Chapter 13 - Using Schemas with XQuery explains how XQuery can benefit from XML schemas attached to XML documents.
Chapter 14 - Static Typing introduces features likes instance of, type declaration and how to generate errors if the cardinality of arguments is not matched.
Chapter 15 - Principles of Query Design is about best practices for XQuery, like modularity, missing values, errors handling and performance issues.
Chapter 16 to 21 (Working with Numbers, Working with Strings, Regular Expressions, Working with Dates, Times, and Durations, Working with Qualified Names, URIs, and IDs and Working with Other XML Components) explains in great detail the specifics of the built-in data types of the XQuery language. These chapters do introduce plenty of useful functions that are not part of the XQuery standard which are generally useful for real-world projects.
Chapter 22 - Additional XQuery-Related Standards explains how to serialize a XQuery data model into a XML string, XQueryX syntax for XQuery queries written as XML documents, the not-yet standardized XQuery Update specification, Full Text Search and finally the yet to be voted XQuery API for Java (XQJ).
Chapter 23 - Implementation-Specific Features is a really short chapter (5 pages!) explaining how to specify options to the XQuery engine.
Chapter 24 - XQuery for SQL Users explains equivalences and differences between those two languages.
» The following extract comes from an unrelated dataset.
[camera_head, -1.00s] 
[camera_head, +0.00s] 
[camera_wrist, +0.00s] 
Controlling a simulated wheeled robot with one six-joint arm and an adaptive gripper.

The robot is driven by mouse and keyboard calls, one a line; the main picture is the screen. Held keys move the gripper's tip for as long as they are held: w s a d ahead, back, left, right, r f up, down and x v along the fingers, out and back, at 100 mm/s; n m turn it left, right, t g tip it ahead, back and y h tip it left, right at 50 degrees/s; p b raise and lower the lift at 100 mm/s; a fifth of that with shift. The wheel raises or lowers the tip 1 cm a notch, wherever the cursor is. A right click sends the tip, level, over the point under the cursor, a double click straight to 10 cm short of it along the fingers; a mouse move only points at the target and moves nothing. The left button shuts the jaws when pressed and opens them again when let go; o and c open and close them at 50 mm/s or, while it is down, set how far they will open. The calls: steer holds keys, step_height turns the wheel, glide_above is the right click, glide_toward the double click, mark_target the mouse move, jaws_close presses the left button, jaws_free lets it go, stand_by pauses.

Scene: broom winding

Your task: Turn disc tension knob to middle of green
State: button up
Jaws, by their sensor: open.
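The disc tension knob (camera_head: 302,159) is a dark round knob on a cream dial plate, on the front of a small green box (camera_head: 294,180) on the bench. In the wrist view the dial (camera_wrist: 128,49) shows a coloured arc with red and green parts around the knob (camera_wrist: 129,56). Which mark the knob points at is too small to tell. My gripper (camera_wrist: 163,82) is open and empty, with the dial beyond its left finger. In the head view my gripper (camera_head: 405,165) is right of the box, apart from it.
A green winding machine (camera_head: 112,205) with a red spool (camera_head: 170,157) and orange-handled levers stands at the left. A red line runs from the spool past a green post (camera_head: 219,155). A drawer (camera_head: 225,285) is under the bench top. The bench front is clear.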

It also explains how to use XML data contained in SQL databases.
Chapter 25 - XQuery for XSLT Users is quite similar to the previous one, but comparing XQuery to XSLT this time. Some differences are subtle so users familiar with XSLT should pay attention to the content of this chapter!
Appendix A - Built-in Function Reference is reference material on all the built-in functions of the XQuery language. Especially well written with in-depth information and examples illustrating usage of each function.
Appendix B - Built-in Types gives in-depth knowledge of the XQuery data types. It illustrates the format of the various types, how they are casted and compared to other types, and their relationship.
Appendix C - Error Summary is all about errors messages and categories. This chapter shortly explains how to solve some of the errors.
N.B.: the content of the appendices is available on the companion website through a web interface.
Overall, I am really pleased with this book. I've read some other on the same topic and they were either not as compact or not focused enough.
The material available in this book clearly illustrates how the author master the XQuery language and give plenty of information usually needed for real-world projects, through some XQuery functions which should have been added to the language.
I have personally used this book for a real-world project dealing with lots of XML documents and it has proved to be really useful. The companion website is also a must-have when developing XQuery functions.
The only things I would have liked to see in the book are examples with native XML databases (like Oracle Berkeley DB XML) and using Java XQuery engines (such as Saxon).